• _Given instruction_
Every line that holds "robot" should be shown.

• _Information supplied_
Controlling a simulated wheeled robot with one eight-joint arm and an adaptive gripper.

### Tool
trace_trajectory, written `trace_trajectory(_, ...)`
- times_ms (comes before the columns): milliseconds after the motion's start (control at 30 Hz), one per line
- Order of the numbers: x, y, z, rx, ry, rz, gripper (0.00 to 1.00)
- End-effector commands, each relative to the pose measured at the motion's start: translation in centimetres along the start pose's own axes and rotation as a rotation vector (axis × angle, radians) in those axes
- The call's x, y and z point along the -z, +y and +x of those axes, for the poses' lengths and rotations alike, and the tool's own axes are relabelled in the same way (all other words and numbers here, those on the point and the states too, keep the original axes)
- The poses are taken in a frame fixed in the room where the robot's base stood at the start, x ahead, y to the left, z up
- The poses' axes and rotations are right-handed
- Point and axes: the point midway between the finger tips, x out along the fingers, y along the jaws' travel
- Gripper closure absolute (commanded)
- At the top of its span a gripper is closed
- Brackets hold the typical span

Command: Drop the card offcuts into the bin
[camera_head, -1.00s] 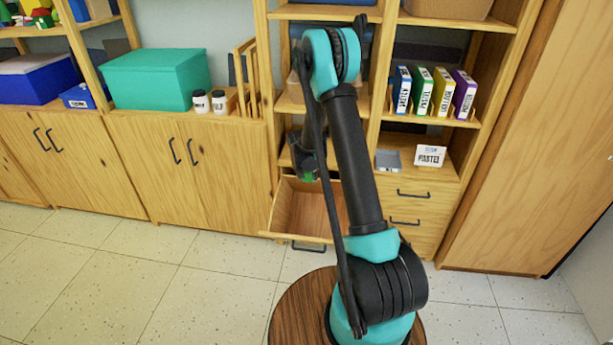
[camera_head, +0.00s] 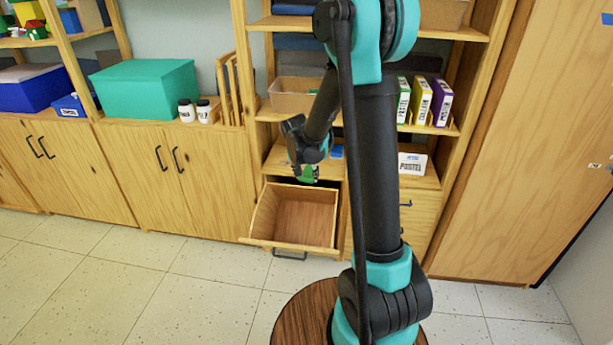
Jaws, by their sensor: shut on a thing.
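My gripper (camera_head: 306,168) is shut on a small green piece (camera_head: 309,174), which looks like a card offcut. Only part of the piece shows between the dark fingers. In the picture the gripper lies over the back edge of an open wooden bin-like drawer (camera_head: 264,215), low in the shelf unit. I cannot tell the exact height or depth between them. The visible inside of the drawer looks empty. No other offcuts can be made out, and my arm hides part of the shelves.
A tan tray (camera_head: 293,96) stands on the shelf above. The floor in front is clear.

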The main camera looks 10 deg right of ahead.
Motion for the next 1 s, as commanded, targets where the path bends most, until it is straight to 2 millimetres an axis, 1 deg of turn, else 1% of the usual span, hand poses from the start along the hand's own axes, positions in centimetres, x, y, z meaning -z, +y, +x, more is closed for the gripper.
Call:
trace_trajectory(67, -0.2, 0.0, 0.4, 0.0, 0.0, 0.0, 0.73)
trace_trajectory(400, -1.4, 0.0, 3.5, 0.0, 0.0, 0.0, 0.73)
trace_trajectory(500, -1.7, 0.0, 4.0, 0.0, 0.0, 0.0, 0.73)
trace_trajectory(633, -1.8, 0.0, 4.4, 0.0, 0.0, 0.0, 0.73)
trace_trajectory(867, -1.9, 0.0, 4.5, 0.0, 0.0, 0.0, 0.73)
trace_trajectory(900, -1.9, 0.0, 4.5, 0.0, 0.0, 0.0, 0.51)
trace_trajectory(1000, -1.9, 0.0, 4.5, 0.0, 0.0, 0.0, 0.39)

• _Result of this task_
Controlling a simulated wheeled robot with one eight-joint arm and an adaptive gripper.
- The poses are taken in a frame fixed in the room where the robot's base stood at the start, x ahead, y to the left, z up

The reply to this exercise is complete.